## Written problem
Transcribe only the part of the material below that begins at the line containing "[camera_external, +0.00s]" and ends at the line containing "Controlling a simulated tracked", with both kept and images left out.

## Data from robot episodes

--------------------------------------------------

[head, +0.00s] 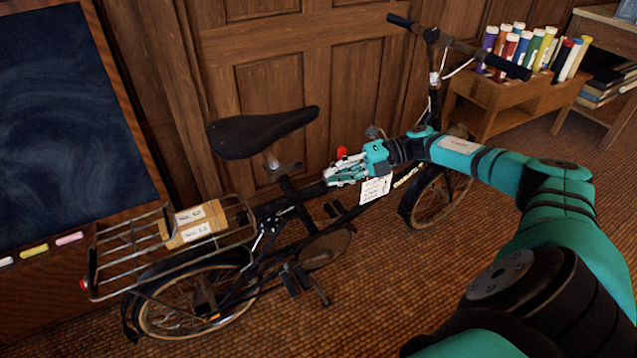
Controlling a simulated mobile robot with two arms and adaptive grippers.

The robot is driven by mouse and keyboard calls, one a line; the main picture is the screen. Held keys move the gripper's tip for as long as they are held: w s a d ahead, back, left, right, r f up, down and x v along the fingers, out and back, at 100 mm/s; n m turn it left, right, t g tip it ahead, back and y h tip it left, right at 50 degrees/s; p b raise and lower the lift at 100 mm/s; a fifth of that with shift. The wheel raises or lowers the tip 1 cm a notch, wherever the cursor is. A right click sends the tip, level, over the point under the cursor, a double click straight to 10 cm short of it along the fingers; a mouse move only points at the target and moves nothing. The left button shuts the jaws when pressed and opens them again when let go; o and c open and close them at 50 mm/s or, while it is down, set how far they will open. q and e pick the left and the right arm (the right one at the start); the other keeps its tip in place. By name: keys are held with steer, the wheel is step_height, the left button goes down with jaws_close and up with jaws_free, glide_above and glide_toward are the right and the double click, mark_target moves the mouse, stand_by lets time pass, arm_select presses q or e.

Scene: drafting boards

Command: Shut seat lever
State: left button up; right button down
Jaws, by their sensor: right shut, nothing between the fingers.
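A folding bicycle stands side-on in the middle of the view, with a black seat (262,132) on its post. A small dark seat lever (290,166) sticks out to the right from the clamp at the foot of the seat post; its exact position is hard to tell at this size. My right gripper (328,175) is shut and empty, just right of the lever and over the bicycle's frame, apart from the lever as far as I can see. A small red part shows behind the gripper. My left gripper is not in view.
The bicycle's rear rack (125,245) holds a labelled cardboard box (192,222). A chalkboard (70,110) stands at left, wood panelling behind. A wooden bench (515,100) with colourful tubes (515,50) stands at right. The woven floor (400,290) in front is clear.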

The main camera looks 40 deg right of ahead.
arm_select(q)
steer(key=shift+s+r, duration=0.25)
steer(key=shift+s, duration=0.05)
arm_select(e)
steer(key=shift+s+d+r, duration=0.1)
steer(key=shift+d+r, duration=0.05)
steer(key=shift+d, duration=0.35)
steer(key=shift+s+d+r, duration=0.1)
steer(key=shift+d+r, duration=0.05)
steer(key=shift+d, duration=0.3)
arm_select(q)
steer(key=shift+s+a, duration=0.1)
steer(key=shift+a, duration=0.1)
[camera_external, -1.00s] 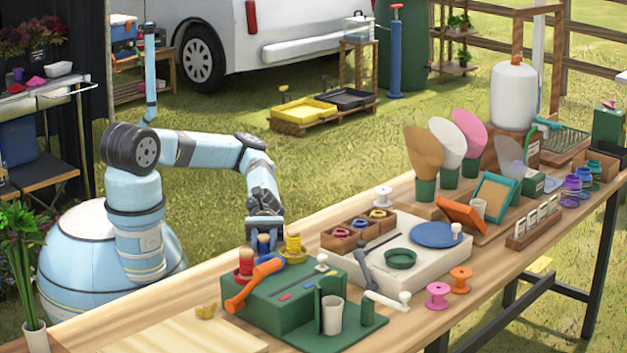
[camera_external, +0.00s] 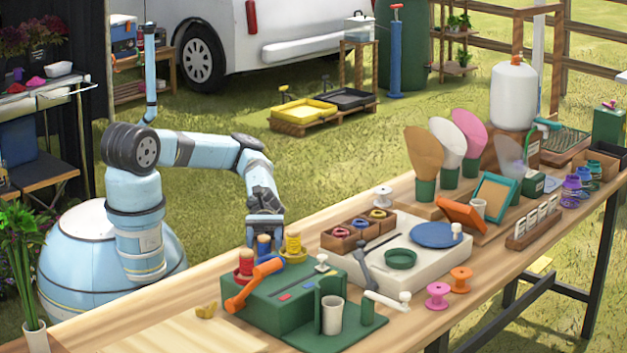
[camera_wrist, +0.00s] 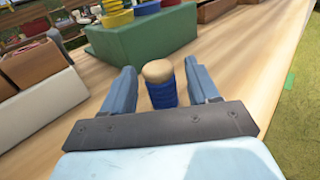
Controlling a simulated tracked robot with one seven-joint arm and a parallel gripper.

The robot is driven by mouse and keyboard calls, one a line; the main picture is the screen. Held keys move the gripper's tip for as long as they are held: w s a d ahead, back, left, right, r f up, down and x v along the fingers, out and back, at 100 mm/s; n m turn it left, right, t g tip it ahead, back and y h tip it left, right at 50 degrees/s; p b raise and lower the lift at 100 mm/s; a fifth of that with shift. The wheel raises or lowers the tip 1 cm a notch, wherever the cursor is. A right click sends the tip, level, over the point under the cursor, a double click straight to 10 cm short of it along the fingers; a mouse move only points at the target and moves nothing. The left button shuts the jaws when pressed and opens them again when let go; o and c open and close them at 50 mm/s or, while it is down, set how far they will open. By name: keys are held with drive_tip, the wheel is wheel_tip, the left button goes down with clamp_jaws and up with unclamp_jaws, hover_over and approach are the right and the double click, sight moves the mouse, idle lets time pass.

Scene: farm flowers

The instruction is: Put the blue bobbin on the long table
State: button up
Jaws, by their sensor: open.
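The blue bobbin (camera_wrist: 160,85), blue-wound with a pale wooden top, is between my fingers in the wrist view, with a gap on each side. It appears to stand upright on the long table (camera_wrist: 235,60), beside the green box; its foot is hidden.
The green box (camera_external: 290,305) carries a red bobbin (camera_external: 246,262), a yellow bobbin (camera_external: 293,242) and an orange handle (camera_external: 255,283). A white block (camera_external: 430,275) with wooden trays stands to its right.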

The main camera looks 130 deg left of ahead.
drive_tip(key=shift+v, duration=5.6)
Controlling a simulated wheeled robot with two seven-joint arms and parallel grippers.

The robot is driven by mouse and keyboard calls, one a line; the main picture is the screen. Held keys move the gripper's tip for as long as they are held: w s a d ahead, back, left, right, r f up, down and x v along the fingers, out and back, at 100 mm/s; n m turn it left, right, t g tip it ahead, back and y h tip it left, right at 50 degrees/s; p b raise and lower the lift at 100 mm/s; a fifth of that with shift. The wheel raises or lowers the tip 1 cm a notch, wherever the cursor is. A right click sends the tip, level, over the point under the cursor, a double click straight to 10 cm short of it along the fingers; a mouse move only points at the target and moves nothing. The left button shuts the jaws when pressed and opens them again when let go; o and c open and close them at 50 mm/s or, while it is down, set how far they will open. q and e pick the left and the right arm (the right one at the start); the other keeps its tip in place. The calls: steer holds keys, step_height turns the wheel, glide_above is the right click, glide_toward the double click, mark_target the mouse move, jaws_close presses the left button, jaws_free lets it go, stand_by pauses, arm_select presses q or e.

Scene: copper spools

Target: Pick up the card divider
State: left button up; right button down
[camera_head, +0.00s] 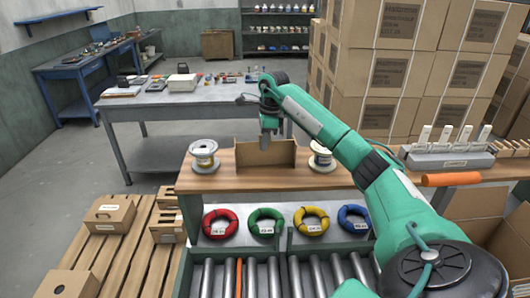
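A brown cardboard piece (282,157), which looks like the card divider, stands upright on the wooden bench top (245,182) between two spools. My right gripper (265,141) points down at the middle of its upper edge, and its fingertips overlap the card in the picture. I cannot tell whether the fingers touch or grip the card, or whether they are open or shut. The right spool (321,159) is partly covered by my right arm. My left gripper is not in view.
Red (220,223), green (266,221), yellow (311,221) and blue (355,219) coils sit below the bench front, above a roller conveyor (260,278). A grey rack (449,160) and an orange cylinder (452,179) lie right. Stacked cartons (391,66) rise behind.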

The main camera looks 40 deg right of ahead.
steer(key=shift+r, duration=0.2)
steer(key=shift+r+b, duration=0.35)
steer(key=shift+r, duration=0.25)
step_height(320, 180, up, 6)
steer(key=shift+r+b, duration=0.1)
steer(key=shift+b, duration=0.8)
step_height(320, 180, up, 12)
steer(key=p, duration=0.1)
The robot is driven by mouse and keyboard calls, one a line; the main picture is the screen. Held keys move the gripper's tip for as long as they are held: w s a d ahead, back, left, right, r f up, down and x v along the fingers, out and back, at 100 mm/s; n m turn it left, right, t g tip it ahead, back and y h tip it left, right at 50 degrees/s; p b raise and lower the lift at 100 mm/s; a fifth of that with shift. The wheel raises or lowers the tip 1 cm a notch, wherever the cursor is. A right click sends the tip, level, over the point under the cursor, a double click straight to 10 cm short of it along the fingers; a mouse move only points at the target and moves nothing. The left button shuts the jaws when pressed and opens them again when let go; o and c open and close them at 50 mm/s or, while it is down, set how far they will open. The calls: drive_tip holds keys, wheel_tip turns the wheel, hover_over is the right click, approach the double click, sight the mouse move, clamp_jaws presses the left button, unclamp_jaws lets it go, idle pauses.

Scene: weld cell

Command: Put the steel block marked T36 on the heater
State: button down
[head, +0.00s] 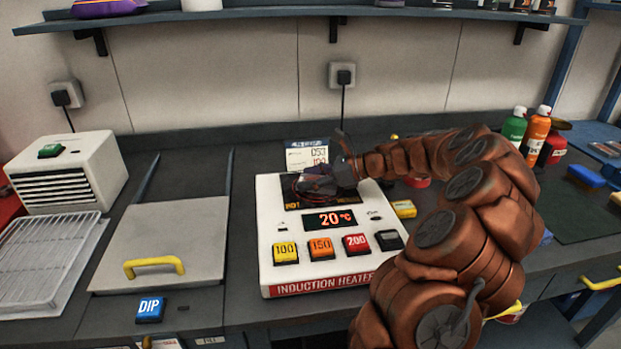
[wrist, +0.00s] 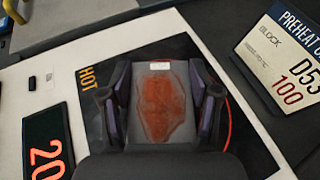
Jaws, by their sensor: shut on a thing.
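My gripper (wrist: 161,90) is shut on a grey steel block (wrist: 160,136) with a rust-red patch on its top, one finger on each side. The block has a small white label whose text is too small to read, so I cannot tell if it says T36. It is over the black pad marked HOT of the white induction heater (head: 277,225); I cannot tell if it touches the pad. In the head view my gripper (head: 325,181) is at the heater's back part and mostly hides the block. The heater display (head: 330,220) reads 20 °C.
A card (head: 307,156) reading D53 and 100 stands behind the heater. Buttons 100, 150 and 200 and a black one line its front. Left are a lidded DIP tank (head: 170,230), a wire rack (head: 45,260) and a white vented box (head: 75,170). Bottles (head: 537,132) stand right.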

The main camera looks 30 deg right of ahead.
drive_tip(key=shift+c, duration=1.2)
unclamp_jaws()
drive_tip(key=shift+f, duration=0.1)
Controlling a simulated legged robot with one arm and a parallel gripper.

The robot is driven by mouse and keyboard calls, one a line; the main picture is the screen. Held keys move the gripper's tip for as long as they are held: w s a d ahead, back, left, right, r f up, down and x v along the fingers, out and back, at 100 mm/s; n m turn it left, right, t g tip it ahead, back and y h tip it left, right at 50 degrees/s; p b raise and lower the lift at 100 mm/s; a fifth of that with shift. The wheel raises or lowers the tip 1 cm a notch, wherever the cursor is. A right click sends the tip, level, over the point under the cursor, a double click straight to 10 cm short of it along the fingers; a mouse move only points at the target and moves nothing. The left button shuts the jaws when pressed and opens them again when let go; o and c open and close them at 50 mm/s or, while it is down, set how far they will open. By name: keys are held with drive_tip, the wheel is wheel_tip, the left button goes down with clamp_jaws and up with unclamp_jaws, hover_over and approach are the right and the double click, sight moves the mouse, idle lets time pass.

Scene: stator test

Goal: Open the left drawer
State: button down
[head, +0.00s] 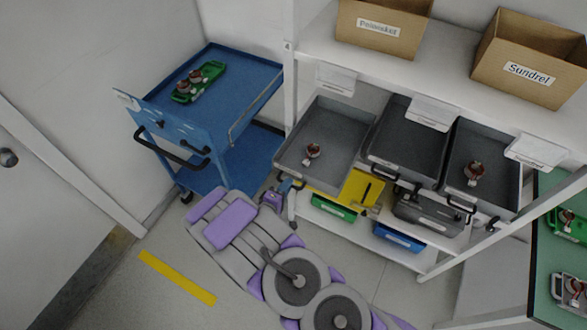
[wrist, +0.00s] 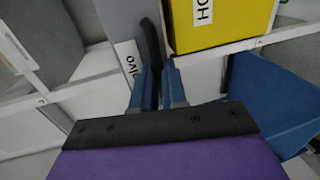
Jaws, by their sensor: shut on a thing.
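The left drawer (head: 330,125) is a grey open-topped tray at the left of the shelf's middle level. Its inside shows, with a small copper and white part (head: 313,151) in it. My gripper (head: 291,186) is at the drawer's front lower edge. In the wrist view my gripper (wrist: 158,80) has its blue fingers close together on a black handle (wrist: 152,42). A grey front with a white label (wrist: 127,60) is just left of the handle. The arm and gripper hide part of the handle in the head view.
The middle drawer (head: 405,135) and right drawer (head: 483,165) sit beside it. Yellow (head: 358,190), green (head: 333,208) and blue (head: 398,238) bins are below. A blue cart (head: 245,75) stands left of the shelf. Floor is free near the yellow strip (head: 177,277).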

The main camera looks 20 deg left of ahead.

--------------------------------------------------

## Output for this task
[camera_external, +0.00s] 
[camera_wrist, +0.00s] 
Controlling a simulated tracked robot with one seven-joint arm and a parallel gripper.

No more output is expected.